LOLcats as Soulcraft

Apparently Clay Shirky is working on a new book. He tweeted a possible title today: LOLcats as Soulcraft. I’m not sure what the book will be about (or whether that was at all a serious suggestion) but as I interpret it, it dovetails with some ideas I’ve been thinking about.

“LOLcats as Soulcraft” appears to play off of the essay-turned-book “Shop Class as Soulcraft” by Matthew B. Crawford, which argues that working with one’s hands, craft work, is intellectually and emotionally satisfying in ways that other kinds of work–either abstract-but-circumscribed “knowledge work” or routinized physical work in the industrial capitalism mode–are not. Crawford argues that craft work connects makers to the objects they make and fosters, in the face of a consumer culture based on disposability and black box technology, an ethic of upkeep and repair and respect for fine workmanship.

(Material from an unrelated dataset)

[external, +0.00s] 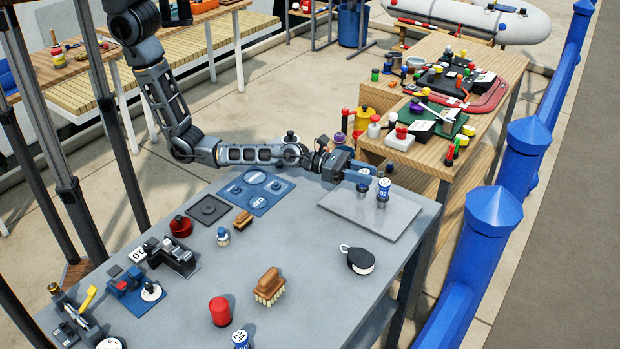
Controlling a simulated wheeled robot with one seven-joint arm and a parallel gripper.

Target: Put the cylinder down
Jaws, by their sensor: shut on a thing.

Shirky, I imagine, would take that argument for the virtues of craft work and extend it to the virtues of building the virtual commons. Participation in the digital commons, creating LOLcats and YouTube videos and fan fiction and Wikipedia articles and citizen journalism and free software, etc., creates a new sort of relationship between cultural works and audience (or former audience, if you prefer). “If you have some sans-serif fonts on your computer, you can play this game, too.”

This line of thinking naturally leads to one of the main questions both Crawford and Shirky think deeply about: what will/should society look like in the future? In particular, what will economic life be like? The digital commons–as resource, but even more so as an ethic–has the potential to basically cut the legs out from under the knowledge economy that has been increasingly prioritized in rich-world culture (especially in education). Already, as Crawford points out, the logic of scientific management is being applied to “knowledge work”, essentially routinizing it and taking the soul out of it. And the more the digital commons can replace its capitalist counterparts, the harder it will be to find any paid work in areas like software and mainstream media, much less fulfilling work.

In the long run,the democratization of the tools of digital production and the extremely low costs of “mass producing” digital products means that we will be getting nearly everything that makes up the knowledge economy for free. So we may see an economy in the rich world that swings back towards physical goods and physical services. Modern mass production obviously can’t absorb many of those who will be displaced by the digital commons, so we will have to find new ways of getting by. Crawford’s hoped-for craft renaissance may part of that. Learning to use less stuff may be another part. Alternatively, we might see massive concentration of wealth in those companies that make most of our food and our physical stuff (and then possibly reforms to the political economy to redistribute much of that wealth). As long as people can meet their basic needs in the future economy (up to and including rich access to the digital commons), LOLcats–and everything else they symbolize for Shirky–could go a long way toward displacing the consumer culture need for limitless economic growth.

It’s pretty hard to imagine what changes are being sown by the rising digital commons, but I imagine Shirky has some good ideas.